Bourne to run … again


 Matt Damon's back on the move as Jason Bourne in
David Germain Associated Press

Jason Bourne’s fans will have no trouble remembering who he is, even if he can’t.

Seamlessly picking up the tale of the amnesiac assassin from 2002’s hit “The Bourne Identity,” the sequel overcomes a couple of distracting flaws to deliver another solid thrill ride.

Director Paul Greengrass takes over from Doug Liman, who made the first movie and remains an executive producer on the sequel. Greengrass applies similar fly-on-the-wall film methods used in his terrific 2002 docudrama “Bloody Sunday,” relying heavily on handheld cameras nervously flitting, always in motion.

Screenwriter Tony Gilroy, who co-wrote the first movie based on Robert Ludlum’s thriller, this time creates a story bearing almost no relation to Ludlum’s novel sequel, which has Bourne pressed back into service to chase down an impersonator whose assassinations threatened political chaos in China.

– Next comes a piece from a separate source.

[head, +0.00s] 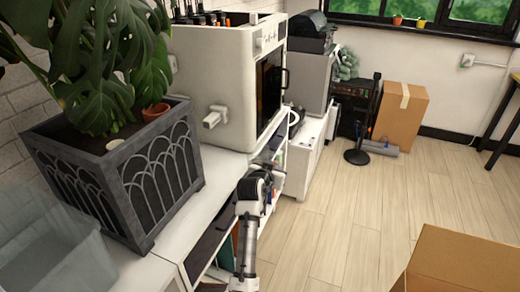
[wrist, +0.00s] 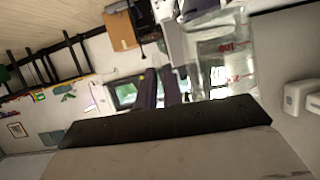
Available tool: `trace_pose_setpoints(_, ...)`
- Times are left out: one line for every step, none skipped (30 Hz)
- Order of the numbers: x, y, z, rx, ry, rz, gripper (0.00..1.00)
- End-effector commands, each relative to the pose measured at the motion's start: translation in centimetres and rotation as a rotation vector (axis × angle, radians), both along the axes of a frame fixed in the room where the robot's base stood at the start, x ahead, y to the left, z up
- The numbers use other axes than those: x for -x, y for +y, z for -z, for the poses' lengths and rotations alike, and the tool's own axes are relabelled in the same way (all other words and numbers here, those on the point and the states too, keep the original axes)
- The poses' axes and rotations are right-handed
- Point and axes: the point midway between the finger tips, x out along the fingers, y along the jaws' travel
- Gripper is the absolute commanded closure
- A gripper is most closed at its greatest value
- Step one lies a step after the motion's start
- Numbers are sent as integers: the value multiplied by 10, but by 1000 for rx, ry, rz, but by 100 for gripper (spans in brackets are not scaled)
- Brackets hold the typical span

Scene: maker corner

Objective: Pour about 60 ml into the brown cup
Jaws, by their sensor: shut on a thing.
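In the wrist view a clear measuring vessel (wrist: 228,58) with red markings, one reading like 100 upside down, shows at the upper right. My gripper's dark fingers (wrist: 161,90) are beside it, and my gripper is shut on it; the contact point is not clear. In the head view my arm reaches up beside the white counter, and its far end is near the large white machine; the fingertips and vessel are hard to make out there. A small brown-orange pot or cup (head: 155,111) stands at the planter; I cannot tell whether it is the brown cup.
A dark planter (head: 125,175) with a big leafy plant stands on the white counter (head: 205,212). Behind it is a white machine (head: 215,80) with a protruding knob (head: 213,116). A clear bin (head: 45,250) and an open cardboard box (head: 460,260) are near. Floor at right is mostly clear.

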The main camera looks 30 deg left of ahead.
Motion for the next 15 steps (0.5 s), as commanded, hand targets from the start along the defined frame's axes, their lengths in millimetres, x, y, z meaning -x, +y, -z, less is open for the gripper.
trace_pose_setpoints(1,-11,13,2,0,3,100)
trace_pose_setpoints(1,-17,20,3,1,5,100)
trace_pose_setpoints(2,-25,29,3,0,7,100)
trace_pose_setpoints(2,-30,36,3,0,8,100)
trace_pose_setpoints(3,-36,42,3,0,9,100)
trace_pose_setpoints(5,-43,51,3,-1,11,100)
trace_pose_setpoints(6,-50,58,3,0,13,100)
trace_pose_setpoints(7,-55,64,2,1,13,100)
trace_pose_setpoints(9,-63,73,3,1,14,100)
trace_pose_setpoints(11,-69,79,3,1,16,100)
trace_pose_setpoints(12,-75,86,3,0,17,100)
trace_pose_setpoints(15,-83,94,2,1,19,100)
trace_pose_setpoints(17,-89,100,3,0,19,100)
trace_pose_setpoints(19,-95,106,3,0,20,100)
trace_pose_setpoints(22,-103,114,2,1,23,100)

In the film version, Bourne (Matt Damon) is still on the run from his old CIA handlers and haunted by fleeting images from his shattered memory as he and Marie (Franka Potente), the muse and emotional anchor he found in the first movie, hide out in India.

A shadowy Russian oil tycoon has framed Bourne for the deaths of two American agents, prompting CIA honcho Pamela Landy (Joan Allen) to hunt down Bourne. Meantime, a hit man (Karl Urban) tries to kill him, the resulting tragedy sending Bourne on a mission that’s part revenge, part redemption.

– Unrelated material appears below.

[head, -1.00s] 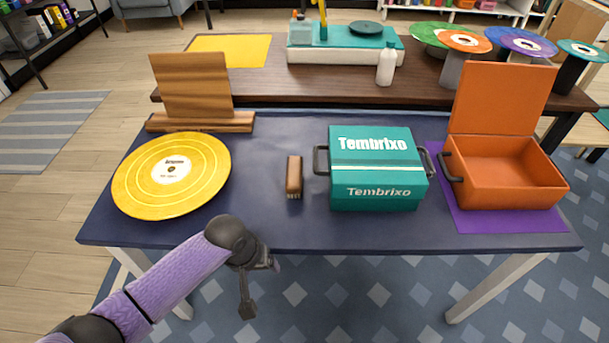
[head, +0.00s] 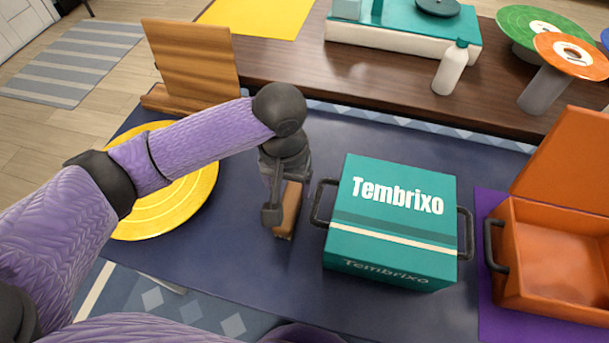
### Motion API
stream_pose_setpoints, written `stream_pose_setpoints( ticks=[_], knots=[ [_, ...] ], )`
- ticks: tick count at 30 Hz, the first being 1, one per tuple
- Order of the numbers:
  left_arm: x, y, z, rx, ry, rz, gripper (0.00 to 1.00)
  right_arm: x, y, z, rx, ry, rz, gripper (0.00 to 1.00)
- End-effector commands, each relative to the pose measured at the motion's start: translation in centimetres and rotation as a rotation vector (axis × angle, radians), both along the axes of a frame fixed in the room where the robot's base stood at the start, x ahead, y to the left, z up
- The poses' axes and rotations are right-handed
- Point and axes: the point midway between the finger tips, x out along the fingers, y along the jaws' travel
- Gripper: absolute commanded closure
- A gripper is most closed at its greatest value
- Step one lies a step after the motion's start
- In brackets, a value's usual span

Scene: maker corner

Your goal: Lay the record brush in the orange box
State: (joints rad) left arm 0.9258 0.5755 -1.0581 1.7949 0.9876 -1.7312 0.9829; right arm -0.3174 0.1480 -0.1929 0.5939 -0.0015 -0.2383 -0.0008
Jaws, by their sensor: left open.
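The record brush (head: 289,212), brown and wooden, lies on the dark blue table left of the teal box. My left gripper (head: 278,208) is open above and around the brush area, pointing down, and it hides part of the brush. I cannot tell whether the fingers touch it. The orange box (head: 555,287) stands at the right on a purple mat with its lid up, and its visible inside looks empty. The right picture edge cuts it off. My right gripper is not in view.
A closed teal Tembrixo box (head: 395,220) with dark side handles stands between the brush and the orange box. A yellow record (head: 180,205) and a wooden stand (head: 190,60) are at the left. A white bottle (head: 450,70) stands on the brown table behind.

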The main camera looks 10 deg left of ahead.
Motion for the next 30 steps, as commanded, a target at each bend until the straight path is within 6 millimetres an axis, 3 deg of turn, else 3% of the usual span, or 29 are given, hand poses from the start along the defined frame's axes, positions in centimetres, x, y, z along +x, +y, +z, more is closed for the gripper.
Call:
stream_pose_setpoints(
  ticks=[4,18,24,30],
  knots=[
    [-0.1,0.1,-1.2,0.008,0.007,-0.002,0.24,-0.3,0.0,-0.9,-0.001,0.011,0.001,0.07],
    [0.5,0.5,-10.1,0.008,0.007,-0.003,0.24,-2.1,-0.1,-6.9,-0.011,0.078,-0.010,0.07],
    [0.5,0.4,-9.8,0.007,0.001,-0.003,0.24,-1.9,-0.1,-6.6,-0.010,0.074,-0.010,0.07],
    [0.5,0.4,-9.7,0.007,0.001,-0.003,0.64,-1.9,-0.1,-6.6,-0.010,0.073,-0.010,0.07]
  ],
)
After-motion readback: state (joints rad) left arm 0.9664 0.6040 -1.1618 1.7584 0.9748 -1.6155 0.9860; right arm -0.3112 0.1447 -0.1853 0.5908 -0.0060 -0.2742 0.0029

Returning from the first film are Brian Cox as shady spymaster Ward Abbott, Julia Stiles as greenhorn agent liaison Nicky and Gabriel Mann as agent Danny Zorn. Chris Cooper, the heavy of “The Bourne Identity,” appears briefly in flashbacks.

The cast is tremendous, from Damon down to the bit players. An ominously brooding presence, Damon has long stretches with no dialogue, yet even in loner mode, his twitchy expressions and body language convey broad emotion.